SHORT PROBLEM: Reproduce the listing below exactly. Pictures do not belong in the copy.
▬▬▬▬▬▬
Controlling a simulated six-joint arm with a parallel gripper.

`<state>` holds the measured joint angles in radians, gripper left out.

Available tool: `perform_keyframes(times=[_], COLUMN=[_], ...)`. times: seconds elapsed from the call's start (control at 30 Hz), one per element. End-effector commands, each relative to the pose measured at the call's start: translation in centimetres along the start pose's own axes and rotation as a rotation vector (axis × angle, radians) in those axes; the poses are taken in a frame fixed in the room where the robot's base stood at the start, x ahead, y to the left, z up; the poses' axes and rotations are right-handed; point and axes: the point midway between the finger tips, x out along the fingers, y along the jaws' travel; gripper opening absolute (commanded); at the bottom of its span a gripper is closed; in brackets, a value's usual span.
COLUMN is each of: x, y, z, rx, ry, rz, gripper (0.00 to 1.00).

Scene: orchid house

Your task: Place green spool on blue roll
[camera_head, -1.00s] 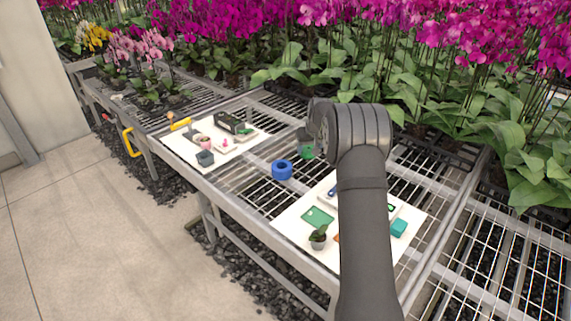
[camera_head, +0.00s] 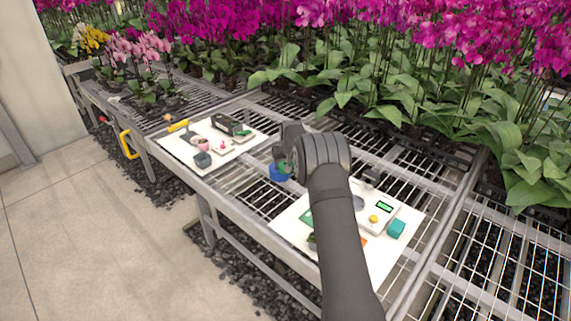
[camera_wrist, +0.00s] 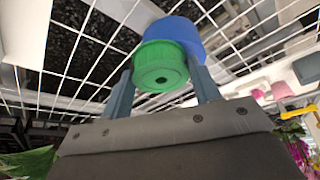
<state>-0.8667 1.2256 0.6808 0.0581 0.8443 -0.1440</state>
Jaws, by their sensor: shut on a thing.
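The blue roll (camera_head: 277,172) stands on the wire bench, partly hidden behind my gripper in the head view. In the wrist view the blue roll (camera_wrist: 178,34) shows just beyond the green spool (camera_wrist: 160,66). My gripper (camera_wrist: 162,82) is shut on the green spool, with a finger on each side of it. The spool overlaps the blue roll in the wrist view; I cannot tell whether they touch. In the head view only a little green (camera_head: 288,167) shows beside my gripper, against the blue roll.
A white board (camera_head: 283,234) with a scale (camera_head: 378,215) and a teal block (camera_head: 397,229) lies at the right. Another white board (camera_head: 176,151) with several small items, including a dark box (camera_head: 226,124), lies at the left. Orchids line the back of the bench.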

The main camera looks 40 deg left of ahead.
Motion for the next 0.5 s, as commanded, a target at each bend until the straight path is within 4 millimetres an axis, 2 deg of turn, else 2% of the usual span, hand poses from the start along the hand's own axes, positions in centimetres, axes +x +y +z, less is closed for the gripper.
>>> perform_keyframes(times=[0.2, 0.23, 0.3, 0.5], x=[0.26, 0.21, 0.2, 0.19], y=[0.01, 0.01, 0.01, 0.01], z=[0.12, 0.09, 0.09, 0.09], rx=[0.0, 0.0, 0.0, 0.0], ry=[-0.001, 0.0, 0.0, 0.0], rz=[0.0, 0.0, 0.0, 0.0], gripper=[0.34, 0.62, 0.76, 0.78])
▬▬▬▬▬▬
OUTPUT OF THE EXERCISE:
Controlling a simulated six-joint arm with a parallel gripper.

`<state>` holds the measured joint angles in radians, gripper left out.

Available tool: `perform_keyframes(times=[_], COLUMN=[_], ...)`. times: seconds elapsed from the call's start (control at 30 Hz), one per element. End-effector commands, each relative to the pose measured at the call's start: translation in centimetres along the start pose's own axes and rotation as a rotation vector (axis × angle, radians) in those axes; the poses are taken in a frame fixed in the room where the robot's base stood at the start, x ahead, y to the left, z up; the poses' axes and rotations are right-handed; point and axes: the point midway between the finger tips, x out along the fingers, y along the jaws' travel; gripper opening absolute (commanded); at the bottom of its span a gripper is closed; in brackets, a value's usual span.
COLUMN is each of: x, y, z, rx, ry, rz, gripper (0.00 to 1.00).

Scene: orchid house

Your task: Place green spool on blue roll
[camera_head, -1.00s] 
[camera_head, +0.00s] 
[camera_wrist, +0.00s] 
<state>-0.8667 1.2256 0.6808 0.0581 0.8443 -0.1440</state>
Jaws, by their sensor: shut on a thing.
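The blue roll (camera_head: 277,172) stands on the wire bench, partly hidden behind my gripper in the head view. In the wrist view the blue roll (camera_wrist: 178,34) shows just beyond the green spool (camera_wrist: 160,66). My gripper (camera_wrist: 162,82) is shut on the green spool, with a finger on each side of it. The spool overlaps the blue roll in the wrist view; I cannot tell whether they touch. In the head view only a little green (camera_head: 288,167) shows beside my gripper, against the blue roll.
A white board (camera_head: 283,234) with a scale (camera_head: 378,215) and a teal block (camera_head: 397,229) lies at the right. Another white board (camera_head: 176,151) with several small items, including a dark box (camera_head: 226,124), lies at the left. Orchids line the back of the bench.

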The main camera looks 40 deg left of ahead.
Motion for the next 0.5 s, as commanded, a target at each bend until the straight path is within 4 millimetres an axis, 2 deg of turn, else 2% of the usual span, hand poses from the start along the hand's own axes, positions in centimetres, axes +x +y +z, less is closed for the gripper.
>>> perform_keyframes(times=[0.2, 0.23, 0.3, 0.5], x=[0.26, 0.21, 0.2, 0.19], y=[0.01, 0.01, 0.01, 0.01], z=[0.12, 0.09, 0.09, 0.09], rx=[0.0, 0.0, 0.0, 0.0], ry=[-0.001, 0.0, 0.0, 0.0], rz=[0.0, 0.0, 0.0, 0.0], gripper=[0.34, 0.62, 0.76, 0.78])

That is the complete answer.